The railroad tracks are the most important symbol that represents the story’s themes of language and decision making. These tracks run next to each other, never meeting at one point to connect. Both tracks can signify a different path. The American and Jig are having drinks at this train station while waiting for the train that will take them to Spain. People tend to wait at airports, bus stations or train stations, to go onto the next step in their life. Figuratively, the troubled couple is discussing whether what path to take next while on a time crunch of the progressing pregnancy. Hemingway continues to introduce another setting symbol that represents the light and darkness of the abortion. Based on the location of the train station, there are no trees closeby to supply shade. The sun’s beaming heat on the setting suggests how the couples’ mindsets are different. According to Jig, the appearance of the hills look like white elephants in the daytime, while the rural land resembles a desert. The hills and shadowless land may signify Jig’s thoughts of keeping the baby. The desert countryside may also symbolize the American’s thoughts of continuing abortion. Eventually, Jig becomes fed up with his pressure and stands in direct sunlight. Yet he continues to stay seated in the darkness of the shade and tries to convince her to come to sit with him in attempt to pressure her once again.

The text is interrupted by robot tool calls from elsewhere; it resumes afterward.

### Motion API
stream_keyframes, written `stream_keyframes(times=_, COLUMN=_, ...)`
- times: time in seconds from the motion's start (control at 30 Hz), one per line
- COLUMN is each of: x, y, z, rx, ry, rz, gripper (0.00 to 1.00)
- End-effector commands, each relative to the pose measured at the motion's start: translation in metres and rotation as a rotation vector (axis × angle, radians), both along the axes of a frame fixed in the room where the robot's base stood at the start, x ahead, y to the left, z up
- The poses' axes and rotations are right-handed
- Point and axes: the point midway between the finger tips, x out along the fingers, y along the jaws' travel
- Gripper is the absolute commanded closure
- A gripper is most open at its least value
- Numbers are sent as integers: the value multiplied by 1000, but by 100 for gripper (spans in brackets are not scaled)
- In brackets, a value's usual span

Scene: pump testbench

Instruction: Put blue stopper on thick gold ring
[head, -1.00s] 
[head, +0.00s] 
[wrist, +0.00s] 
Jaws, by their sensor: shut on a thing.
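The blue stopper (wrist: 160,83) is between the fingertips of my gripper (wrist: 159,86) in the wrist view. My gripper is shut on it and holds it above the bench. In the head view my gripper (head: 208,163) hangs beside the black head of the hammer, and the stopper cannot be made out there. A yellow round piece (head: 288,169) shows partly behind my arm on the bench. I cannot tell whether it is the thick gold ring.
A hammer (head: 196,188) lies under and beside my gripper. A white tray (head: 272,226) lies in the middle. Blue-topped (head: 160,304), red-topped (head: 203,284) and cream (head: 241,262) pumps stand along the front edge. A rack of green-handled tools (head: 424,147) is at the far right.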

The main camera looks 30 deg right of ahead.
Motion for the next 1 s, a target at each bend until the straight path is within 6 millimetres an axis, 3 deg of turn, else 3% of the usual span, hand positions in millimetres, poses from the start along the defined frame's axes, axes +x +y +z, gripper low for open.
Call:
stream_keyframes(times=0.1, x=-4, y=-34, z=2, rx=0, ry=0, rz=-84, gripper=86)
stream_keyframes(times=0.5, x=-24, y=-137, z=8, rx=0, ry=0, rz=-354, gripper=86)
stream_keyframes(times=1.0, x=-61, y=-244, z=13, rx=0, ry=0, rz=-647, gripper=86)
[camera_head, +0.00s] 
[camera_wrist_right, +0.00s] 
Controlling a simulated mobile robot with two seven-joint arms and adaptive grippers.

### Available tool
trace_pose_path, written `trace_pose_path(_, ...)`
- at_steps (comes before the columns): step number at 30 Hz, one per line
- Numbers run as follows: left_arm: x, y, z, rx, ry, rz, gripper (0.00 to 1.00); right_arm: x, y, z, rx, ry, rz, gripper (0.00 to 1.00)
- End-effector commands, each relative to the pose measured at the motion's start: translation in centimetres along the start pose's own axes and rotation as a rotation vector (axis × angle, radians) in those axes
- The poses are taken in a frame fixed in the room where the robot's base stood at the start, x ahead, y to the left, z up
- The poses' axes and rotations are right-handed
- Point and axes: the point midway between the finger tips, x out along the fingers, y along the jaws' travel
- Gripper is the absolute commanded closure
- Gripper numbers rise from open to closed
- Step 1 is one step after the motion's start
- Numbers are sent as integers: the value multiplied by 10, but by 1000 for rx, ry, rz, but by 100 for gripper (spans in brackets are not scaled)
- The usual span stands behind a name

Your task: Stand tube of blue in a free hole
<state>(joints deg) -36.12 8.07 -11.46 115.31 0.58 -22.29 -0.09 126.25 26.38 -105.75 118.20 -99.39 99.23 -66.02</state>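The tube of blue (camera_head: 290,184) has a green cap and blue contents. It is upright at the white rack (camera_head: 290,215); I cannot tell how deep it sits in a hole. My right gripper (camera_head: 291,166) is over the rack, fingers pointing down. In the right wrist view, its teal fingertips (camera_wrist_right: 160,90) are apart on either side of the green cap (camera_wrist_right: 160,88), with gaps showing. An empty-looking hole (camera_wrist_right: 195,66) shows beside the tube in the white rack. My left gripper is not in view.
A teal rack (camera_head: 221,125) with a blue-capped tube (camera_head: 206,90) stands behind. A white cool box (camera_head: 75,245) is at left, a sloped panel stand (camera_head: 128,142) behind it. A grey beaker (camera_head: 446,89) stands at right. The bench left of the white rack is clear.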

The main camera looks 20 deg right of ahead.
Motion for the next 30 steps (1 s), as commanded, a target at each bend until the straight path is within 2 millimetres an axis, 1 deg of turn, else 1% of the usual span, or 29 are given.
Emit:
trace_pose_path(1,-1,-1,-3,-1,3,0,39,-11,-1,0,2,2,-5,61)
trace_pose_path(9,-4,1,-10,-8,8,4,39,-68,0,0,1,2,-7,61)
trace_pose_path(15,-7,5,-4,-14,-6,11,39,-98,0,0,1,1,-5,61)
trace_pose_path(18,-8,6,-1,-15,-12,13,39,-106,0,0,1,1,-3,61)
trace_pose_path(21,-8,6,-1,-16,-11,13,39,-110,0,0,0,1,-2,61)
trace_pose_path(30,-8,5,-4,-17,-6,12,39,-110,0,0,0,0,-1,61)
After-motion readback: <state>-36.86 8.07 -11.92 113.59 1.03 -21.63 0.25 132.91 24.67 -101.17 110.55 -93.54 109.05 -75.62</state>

Both the man and woman are caught in a tense circumstance trying to hopelessly avoid the “white elephant” in the room. From the American’s perspective, the hills certainly do not resemble white elephants. However, Jig has stepped away from his reality and into her vision of what the future could be. This creates frustration within the two when at a literal crossroad. Hemingway uses his short story skills to create a dialogue based tale with hidden symbolism. It forces readers to read through the simple lines of “Hills Like White Elephants”. Because of Jig’s desire to keep her baby and the American’s want for a life of freedom, they find themselves struggling to look past communication barriers that affect further choices.